Clearly the Supersports is never going to handle like a 1400kg sports car, but I wouldn’t have much reason to doubt your integrity if you told me it was 20 per cent lighter than it really is. Much of that must be attributed to the torque-vectoring system. Now, it isn’t one of the better systems that uses clever differentials to actively divert torque to where it’s needed most, but by tweaking a brake here and there on the way into or out of a corner it does reduce the sense of inertia. In fact, the Supersports is genuinely good fun to drive. The engine, of course, is a powerhouse.

It feels sharp and responsive in the lower reaches and it revs out all the way to the red line quite keenly, but you’re better off short-shifting to get back into the meat of the torque band and feeling that vast, tidal acceleration all over again. The eight-speed gearbox works well enough and feels pretty snappy in manual mode, but quite why it ever needs to shift down a gear when you flatten the accelerator, given the massive torque on offer, is anybody’s guess.

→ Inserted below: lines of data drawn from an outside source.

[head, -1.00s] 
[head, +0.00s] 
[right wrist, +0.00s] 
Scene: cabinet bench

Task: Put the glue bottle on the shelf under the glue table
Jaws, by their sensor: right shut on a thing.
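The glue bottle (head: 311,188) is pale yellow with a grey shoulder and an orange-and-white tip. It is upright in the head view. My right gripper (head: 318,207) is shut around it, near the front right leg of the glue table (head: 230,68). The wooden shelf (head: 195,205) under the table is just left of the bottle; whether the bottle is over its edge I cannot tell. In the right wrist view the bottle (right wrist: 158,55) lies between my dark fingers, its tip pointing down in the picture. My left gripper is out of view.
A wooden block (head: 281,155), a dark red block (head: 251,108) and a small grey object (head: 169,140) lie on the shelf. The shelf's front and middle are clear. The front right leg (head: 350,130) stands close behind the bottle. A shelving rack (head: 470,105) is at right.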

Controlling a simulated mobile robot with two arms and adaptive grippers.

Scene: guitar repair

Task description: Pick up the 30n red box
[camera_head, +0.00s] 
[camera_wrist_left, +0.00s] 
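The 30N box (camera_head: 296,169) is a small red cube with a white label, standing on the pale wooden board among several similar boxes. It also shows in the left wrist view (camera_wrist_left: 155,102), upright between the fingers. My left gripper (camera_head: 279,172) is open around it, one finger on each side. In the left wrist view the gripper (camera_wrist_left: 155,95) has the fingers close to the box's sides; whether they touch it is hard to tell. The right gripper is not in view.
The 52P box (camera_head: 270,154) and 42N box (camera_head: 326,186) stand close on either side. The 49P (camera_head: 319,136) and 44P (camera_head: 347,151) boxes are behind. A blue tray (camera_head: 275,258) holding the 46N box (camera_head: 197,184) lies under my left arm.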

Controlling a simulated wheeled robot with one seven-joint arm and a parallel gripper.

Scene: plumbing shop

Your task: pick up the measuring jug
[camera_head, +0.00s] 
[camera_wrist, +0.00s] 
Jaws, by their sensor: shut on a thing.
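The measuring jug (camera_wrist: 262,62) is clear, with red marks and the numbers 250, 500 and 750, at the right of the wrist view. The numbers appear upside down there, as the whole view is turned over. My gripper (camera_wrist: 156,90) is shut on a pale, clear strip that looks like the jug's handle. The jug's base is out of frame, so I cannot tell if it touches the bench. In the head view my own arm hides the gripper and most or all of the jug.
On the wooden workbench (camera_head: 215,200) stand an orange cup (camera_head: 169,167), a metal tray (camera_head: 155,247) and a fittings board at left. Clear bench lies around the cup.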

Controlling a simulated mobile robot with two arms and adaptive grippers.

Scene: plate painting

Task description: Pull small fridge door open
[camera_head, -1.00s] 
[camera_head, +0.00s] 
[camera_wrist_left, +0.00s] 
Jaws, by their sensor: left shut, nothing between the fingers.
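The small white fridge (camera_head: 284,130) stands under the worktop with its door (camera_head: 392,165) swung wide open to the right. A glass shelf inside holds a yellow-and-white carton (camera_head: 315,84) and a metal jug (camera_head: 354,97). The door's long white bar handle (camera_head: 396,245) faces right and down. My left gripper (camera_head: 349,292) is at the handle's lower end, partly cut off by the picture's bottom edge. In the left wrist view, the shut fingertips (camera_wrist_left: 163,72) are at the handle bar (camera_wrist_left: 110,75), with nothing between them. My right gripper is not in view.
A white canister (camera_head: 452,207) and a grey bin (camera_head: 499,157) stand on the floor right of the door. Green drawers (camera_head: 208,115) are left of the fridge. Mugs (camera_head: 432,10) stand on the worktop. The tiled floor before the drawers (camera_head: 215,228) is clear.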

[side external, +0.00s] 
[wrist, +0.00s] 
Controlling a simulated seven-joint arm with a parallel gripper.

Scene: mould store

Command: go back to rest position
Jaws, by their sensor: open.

When a car looks as fearsome and goes as fearsomely as this one, it needs the soundtrack to match. The Supersports gets a titanium exhaust system that isn’t particularly tuneful under acceleration, but when you lift off the throttle or shift down a gear it emits the most comically overwrought pops and bangs. It actually sounds as though the entire exhaust system has fallen off and is being dragged along behind you. In some ways that over-the-top soundtrack describes the Continental Supersports rather well. It isn’t at all subtle and some will find it crass, but despite your better judgement you just can’t help but like it. The Supersports is the best 12-cylinder Continental GT ever, which is some kind of farewell.